Stop after the line with "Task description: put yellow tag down": repeat exactly every line before it, beginning with the first, and that line itself.

── Data segment

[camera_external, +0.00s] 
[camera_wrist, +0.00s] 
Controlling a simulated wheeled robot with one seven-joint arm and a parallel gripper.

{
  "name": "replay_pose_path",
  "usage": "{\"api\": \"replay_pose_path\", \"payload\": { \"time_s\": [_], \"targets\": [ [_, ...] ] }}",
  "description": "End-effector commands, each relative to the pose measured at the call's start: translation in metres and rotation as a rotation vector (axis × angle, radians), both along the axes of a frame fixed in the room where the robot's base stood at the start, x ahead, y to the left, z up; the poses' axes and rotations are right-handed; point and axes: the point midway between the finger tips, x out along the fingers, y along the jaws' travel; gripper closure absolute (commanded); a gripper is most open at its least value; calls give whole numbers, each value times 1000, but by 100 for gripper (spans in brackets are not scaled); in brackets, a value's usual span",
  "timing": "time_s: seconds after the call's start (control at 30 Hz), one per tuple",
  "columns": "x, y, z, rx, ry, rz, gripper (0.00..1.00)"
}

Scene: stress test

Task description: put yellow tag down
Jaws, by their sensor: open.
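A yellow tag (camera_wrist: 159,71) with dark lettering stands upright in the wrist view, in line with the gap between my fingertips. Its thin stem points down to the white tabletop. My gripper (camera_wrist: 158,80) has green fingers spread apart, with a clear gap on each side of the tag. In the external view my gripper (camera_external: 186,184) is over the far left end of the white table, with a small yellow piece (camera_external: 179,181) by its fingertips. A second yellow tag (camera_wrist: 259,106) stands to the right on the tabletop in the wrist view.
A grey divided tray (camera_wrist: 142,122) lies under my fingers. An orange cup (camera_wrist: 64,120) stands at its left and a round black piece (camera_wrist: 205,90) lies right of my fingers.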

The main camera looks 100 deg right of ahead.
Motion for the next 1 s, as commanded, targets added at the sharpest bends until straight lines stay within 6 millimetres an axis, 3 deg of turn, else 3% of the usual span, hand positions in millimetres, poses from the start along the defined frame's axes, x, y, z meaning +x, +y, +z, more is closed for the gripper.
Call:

────

■ Response to the exercise:
[camera_external, +0.00s] 
[camera_wrist, +0.00s] 
Controlling a simulated wheeled robot with one seven-joint arm and a parallel gripper.

{
  "name": "replay_pose_path",
  "usage": "{\"api\": \"replay_pose_path\", \"payload\": { \"time_s\": [_], \"targets\": [ [_, ...] ] }}",
  "description": "End-effector commands, each relative to the pose measured at the call's start: translation in metres and rotation as a rotation vector (axis × angle, radians), both along the axes of a frame fixed in the room where the robot's base stood at the start, x ahead, y to the left, z up; the poses' axes and rotations are right-handed; point and axes: the point midway between the finger tips, x out along the fingers, y along the jaws' travel; gripper closure absolute (commanded); a gripper is most open at its least value; calls give whole numbers, each value times 1000, but by 100 for gripper (spans in brackets are not scaled); in brackets, a value's usual span",
  "timing": "time_s: seconds after the call's start (control at 30 Hz), one per tuple",
  "columns": "x, y, z, rx, ry, rz, gripper (0.00..1.00)"
}

Scene: stress test

Task description: put yellow tag down

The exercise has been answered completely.